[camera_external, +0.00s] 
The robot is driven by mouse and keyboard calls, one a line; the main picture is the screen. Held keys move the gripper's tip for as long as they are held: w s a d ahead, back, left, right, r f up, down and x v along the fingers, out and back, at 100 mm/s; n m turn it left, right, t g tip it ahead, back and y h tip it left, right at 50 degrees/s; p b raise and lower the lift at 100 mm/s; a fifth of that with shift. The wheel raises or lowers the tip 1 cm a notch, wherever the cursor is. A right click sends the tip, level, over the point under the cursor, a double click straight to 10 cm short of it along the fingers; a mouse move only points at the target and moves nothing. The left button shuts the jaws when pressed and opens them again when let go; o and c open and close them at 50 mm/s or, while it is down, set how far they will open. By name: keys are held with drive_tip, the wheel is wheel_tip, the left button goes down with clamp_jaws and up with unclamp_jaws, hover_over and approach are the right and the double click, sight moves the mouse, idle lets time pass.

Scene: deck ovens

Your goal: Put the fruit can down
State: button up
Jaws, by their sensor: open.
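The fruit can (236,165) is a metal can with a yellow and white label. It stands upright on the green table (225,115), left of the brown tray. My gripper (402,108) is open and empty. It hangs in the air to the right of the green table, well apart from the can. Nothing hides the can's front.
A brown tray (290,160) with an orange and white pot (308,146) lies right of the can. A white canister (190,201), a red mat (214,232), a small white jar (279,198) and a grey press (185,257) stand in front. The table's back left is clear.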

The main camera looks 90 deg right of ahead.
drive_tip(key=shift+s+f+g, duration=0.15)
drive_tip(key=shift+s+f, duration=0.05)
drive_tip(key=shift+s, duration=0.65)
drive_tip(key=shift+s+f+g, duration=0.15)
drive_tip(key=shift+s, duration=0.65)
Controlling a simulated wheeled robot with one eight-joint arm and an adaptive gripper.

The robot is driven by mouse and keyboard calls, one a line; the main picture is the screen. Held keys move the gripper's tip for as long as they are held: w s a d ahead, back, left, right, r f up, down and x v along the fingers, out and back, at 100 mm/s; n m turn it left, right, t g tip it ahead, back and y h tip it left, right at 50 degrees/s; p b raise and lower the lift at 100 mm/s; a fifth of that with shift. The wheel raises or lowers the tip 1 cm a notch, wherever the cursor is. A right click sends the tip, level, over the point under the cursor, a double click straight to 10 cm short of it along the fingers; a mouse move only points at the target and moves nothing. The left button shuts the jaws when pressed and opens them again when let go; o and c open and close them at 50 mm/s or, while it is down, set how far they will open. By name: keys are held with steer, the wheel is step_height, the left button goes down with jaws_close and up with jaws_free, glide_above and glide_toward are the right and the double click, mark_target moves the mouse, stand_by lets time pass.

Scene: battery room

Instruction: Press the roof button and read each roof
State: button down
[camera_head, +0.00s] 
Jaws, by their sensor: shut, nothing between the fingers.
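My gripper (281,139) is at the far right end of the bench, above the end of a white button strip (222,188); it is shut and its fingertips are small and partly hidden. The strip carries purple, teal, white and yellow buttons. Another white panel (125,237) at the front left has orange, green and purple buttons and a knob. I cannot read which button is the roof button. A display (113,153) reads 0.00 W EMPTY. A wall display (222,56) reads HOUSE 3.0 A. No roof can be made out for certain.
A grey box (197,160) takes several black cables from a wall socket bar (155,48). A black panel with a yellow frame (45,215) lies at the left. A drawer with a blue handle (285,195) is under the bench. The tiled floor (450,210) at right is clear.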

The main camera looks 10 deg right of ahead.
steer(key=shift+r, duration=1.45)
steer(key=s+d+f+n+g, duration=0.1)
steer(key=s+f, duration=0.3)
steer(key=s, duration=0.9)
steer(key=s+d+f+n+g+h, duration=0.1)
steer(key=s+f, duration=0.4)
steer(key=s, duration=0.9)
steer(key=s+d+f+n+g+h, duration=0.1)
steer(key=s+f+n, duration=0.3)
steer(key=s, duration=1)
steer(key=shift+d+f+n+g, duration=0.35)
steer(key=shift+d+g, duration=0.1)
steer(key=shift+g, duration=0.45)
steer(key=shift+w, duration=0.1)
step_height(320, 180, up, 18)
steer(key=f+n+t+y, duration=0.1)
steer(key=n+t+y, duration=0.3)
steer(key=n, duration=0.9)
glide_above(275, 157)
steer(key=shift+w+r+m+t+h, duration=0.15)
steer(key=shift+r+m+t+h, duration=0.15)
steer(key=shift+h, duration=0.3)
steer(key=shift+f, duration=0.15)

# # # #

Copy each line of the records above that carries the word "Scene".

Scene: deck ovens
Scene: battery room

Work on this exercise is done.